There,  in the hot confines of the brothel room,  they met her. She went by Lucy, although it was not the name her mother had given her. She wanted to know more of this "Jesus" and ended up giving her life to Him right there in a room many consider unclean.


A hard, yet necessary step when working with broken people is walking alongside them, empowering and validating them, rather than dictating how they should live. We loved "Lucy" and walked alongside her. Not too long from that December night she called us and said "I cannot work this job anymore, God doesn't want me to." We cried in joy, she was making her own
 choices, and they were heading towards a life of freedom.

Westernize Christians forget that it's not about making converts, but disciples. We continue to walk alongside them.

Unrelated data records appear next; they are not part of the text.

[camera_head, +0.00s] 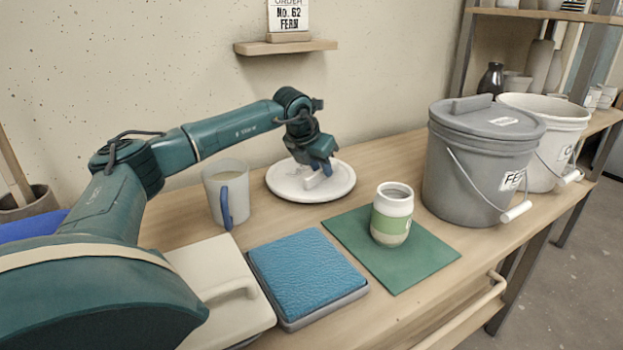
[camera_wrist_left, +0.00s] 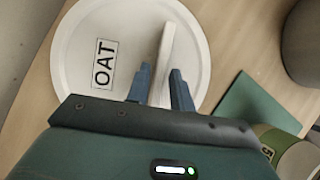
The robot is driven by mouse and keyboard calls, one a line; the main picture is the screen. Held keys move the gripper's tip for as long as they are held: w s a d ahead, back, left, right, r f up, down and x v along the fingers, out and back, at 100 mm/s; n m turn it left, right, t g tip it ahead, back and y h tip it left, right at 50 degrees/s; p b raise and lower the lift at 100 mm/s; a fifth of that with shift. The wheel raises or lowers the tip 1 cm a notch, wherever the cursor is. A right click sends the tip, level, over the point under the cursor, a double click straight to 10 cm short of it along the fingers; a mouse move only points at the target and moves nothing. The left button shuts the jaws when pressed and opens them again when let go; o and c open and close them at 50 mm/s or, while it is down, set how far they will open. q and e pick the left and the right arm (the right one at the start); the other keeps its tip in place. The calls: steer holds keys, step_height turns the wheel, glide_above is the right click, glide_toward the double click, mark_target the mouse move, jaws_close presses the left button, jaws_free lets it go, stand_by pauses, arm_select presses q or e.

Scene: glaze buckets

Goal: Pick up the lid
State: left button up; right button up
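A round white lid (camera_head: 283,184) with a raised bar handle lies flat on the table near the wall. In the left wrist view the lid (camera_wrist_left: 83,40) carries a label reading OAT. My left gripper (camera_head: 322,166) is over the lid, pointing down at its handle. The lid appears to rest on the tabletop. My right gripper is not in view.
A grey lidded bucket (camera_head: 461,175) marked FERN and an open white bucket (camera_head: 565,118) stand at right. A jar (camera_head: 391,226) sits on a green mat (camera_head: 427,258). A blue pad (camera_head: 306,270), a mug (camera_head: 213,180) and a pale box with a handle (camera_head: 206,262) are nearer.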

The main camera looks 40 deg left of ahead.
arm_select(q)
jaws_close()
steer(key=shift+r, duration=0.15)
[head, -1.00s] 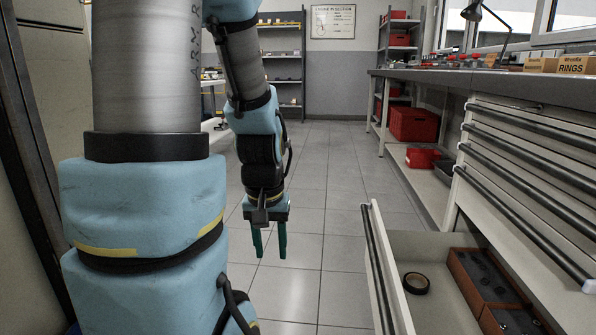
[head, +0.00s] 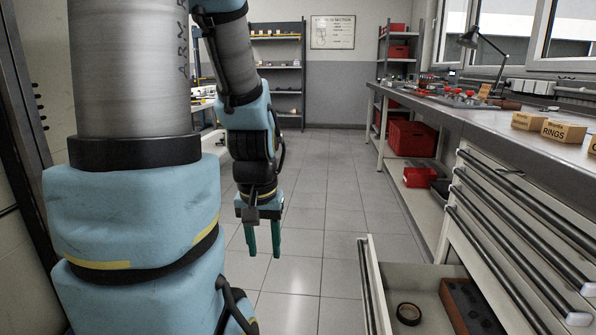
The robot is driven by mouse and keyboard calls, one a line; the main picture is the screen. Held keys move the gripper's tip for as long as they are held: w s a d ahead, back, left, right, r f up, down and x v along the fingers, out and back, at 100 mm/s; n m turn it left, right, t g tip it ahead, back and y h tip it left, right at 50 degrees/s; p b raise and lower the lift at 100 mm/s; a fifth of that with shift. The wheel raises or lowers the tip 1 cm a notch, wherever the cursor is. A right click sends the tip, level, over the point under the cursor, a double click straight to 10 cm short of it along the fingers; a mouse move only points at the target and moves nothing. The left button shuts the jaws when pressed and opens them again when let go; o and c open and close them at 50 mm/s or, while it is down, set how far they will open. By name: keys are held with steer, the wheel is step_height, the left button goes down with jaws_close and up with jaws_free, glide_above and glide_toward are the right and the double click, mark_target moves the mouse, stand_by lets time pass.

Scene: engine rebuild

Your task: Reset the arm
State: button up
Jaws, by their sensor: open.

Here is the baptism of our beautiful "Lucy":

Wednesday, April 3, 2013

Spring 2013

I cannot believe Shine 2013 is right around the corner! I am so beyond blessed to be leading it this year, and so slightly stressed as well. We have accepted 27 students so far and I am still sending out applications. We will be at our limit this year, and its so awesome! Please continue to pray for the Seminar as we will be super busy and I'm sure at times overwhelmed. Pray for students to really grasp the understanding that the solution and focal point to everything we do is Jesus. Always is, always will be.

Something I am so blessed with is a friend of mine with the Mallorca, Spain CCBC invited me to join in with their retreat on the beautiful beach this weekend. No internet or distractions, only Jesus, fellowship, worship, the word, and sun. I am so looking forward to this! I have missed CCBC so much, it will be so nice to study the Word with them again! I am kind of anxious because the dates are so close to Shine, but I really feel God saying to go, and my wonderful team supports me in this too. So I am choosing not to worry and just enjoy Jesus before all the crazy things start to pile on!


I want to share a story that happened a few days ago. I had lunch with some of the ladies from Not For Sale. NFS has a business called Home soup where we go window to window and sell healthy, organic soup to the ladies here in the RLD. NFS also has a program with victims of human trafficking in teaching them how to make the soup that we sell. A couple of them were at the lunch table with us. One of the victims is pregnant. It was her birthday or something and some of the team had gotten her a sweet gift of some lotion and girly smelling things. Her reaction moved my heart greatly. Before she even opened it she started to cry and thank us. The tears started to flow as she held the gifts close to her. She just kept repeating "Thank you, thank you! God bless you!" Her joy and tears were so tender. Naturally, while observing this, emotions began to rise up. Not just joy, warmth, and love for this sweet, sweet woman, but also fury. How could someone harm a beautiful lady like this? I really try to see the best in everyone here. Knowing that the Lord is jealous for each and every one of them. Whether they be clients or pimps. Prostitutes or tourists. Jesus longs for them. But there in that moment humanity really disappointed me. No disappointed doesn't even come close. They disgusted me. I was so appalled. Usually when we hear stories, we try to not dwell on the details, as many times some stories are too overwhelming, resulting in secondary trauma. So because of this, I think sometimes the realization that we humans have fallen SO far hits me like a ton of bricks. It was very intense. Thankfully, the emotion left as quick as it came and I was able to think straight. But did I realize just how much grace we really need to work in this area. Please continue to pray for us, for our team, for our community, for our ministry.

Wednesday, February 13, 2013

All I hath needed Thy hand hath provided

I absolutely love hymns. They are deep and rich. Nothing watered down or repetitive about them. One of my favorites is "Great is Thy Faithfulness"


Great is Thy faithfulness, O God my Father;
There is no shadow of turning with Thee,
Thou changest not, Thy compassions they fail not,
As Thou hast been, Thou forever wilt be.
Great is Thy faithfulness!
Great is Thy faithfulness!
Morning by morning new mercies I see
All I have needed Thy hand hath provided
Great is Thy faithfulness, Lord unto me!
Summer and winter and springtime and harvest,
Sun, moon, and stars in their courses above;
Join with all nature in manifold witness,
To Thy great faithfulness, mercy, and love.
Great is Thy faithfulness!
Great is Thy faithfulness!
Morning by morning new mercies I see
All I have needed Thy hand hath provided
Great is Thy faithfulness, Lord unto me!
Pardon for sin and a peace that endureth,
Thine own great presence to cheer and to guide;
Strength for today, and bright hope for tomorrow
Blessings all mine, with ten thousand beside.

Obviously, pointing out that my favorite line is stated several times above. I am amazed at God. He called me here to Amsterdam and told me He would provide. I stand here doubtful at times but truly EVERYTHING I have need He has provided. In so many ways too, some though hairdressing, others through wonderful people who support me. He takes care of me. I will never look back and think "oh man, I didn't have much money at all" I will look back and see how I had only 25 yet could pay 50. What's exciting is this is only the very beginning to an incredible life lived for God. I look forward to the things to come.